E.N: «Quelles ont été vos références en terme d’esthétique ?»
Pitof: «Dès le départ je voulais imposer une esthétique bien particulière au film. J’ai ainsi cherché une première référence en me promenant dans les galeries d’art. J’ai immédiatement été séduit par Gustave Moreau (peintre du XIX ième siècle). J’aime sa vision à la fois noire et fantastique de Paris. Son approche de la couleur me fascinait complètement avec un fond très sombre et en contraste des tâches de couleur très vives.
Peu à peu je me suis détaché de cette référence première pour enrichir ma palette visuelle, avec des artistes comme Turner pour le ciel.»

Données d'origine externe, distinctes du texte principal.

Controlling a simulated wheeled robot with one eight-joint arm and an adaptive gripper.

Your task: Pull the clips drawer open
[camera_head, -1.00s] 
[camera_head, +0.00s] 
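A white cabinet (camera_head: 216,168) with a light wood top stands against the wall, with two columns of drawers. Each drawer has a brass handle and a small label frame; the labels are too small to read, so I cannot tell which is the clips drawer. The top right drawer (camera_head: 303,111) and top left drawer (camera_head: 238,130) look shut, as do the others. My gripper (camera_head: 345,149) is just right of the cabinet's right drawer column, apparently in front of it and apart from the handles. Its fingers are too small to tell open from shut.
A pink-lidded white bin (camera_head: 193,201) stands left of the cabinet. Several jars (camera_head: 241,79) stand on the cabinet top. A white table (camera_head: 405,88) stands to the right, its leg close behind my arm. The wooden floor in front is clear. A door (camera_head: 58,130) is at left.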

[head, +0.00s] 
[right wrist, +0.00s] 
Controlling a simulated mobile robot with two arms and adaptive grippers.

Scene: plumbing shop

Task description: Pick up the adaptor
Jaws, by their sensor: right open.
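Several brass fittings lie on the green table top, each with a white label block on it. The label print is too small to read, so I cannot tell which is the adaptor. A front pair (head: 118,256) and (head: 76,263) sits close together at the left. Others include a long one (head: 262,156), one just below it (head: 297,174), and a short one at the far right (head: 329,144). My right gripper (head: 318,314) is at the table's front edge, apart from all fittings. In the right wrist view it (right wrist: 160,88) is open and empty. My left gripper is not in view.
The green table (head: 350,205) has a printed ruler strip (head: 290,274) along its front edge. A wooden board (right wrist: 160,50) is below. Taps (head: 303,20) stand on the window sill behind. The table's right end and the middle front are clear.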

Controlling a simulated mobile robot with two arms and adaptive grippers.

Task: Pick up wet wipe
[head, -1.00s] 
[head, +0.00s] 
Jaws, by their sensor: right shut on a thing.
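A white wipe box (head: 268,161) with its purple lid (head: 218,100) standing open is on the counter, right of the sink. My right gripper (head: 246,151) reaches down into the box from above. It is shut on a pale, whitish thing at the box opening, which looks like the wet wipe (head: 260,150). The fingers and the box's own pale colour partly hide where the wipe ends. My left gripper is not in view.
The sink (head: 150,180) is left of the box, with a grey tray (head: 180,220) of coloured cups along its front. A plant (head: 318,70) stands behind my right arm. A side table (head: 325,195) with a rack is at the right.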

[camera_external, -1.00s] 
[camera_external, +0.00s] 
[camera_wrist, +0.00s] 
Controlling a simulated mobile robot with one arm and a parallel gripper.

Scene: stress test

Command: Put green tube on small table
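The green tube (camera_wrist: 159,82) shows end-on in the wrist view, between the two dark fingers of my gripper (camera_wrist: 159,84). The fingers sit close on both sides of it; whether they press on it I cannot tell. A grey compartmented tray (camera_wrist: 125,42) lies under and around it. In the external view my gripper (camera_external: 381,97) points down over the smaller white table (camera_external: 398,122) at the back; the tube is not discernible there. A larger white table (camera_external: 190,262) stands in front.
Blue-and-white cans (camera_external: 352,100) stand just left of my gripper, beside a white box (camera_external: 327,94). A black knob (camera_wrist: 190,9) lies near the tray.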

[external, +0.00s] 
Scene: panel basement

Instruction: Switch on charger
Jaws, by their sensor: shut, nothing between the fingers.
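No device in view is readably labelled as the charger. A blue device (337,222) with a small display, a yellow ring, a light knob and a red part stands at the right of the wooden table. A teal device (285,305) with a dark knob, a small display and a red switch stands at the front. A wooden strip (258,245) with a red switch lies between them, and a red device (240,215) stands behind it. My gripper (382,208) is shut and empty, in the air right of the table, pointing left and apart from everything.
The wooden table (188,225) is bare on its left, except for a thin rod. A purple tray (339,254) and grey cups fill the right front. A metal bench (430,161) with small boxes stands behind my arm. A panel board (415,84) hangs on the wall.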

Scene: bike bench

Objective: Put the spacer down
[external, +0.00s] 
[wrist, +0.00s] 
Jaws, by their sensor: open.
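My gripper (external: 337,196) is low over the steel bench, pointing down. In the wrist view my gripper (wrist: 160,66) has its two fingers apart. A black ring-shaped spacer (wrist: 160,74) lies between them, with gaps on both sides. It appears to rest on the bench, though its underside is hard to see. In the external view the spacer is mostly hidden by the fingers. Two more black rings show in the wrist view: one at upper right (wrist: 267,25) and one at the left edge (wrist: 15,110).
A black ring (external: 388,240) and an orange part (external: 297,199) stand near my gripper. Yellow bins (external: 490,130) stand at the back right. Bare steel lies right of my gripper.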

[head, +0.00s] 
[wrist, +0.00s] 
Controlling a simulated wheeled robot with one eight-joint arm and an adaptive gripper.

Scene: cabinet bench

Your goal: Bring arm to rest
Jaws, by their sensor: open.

E.N: «Avec «Vidocq» vous déclarez avoir voulu réaliser un «Seven au XIXème siècle». Vous avez également engagé un «production designer» afin de développer l’aspect visuel du film, comme cela se fait aux USA. Pourquoi les français ont-ils tant de difficulté à se détacher de l’influence américaine quand il s’agit de réaliser un film de genre comme le vôtre ?»
Pitof: «Je ne pense que l’influence américaine soit si importante. Du moins je ne l’espère pas, et si l’influence existe, elle ne demeure pas consciente. Il n’existe ainsi pas de terme français pour le concept de «production designer». Admettons toutefois que les réalisateurs français dont je fais parti ont du mal à s’affranchir de cette influence majeure. Le talent des américains en la matière s’avère indéniable. Leurs moyens sont tellement importants ! A Hollywood, le cinéma est une industrie à part entière. Ils peuvent se permettre de s’entourer des meilleurs collaborateurs mondiaux, dans tous les domaines ( effets spéciaux, scénario ). Il faut bien qu’il existe des leaders, fussent-ils américains. En terme de thriller par exemple, «Seven» s’impose comme un must absolu. Et puis je n’allais tout de même pas citer «Six-Pack» ( d’Alain Berbérian avec Richard Anconina et Frédéric Diefenthal NDLR) en référence!(rires)»
Propos recueillis par Hervé (sept 2001).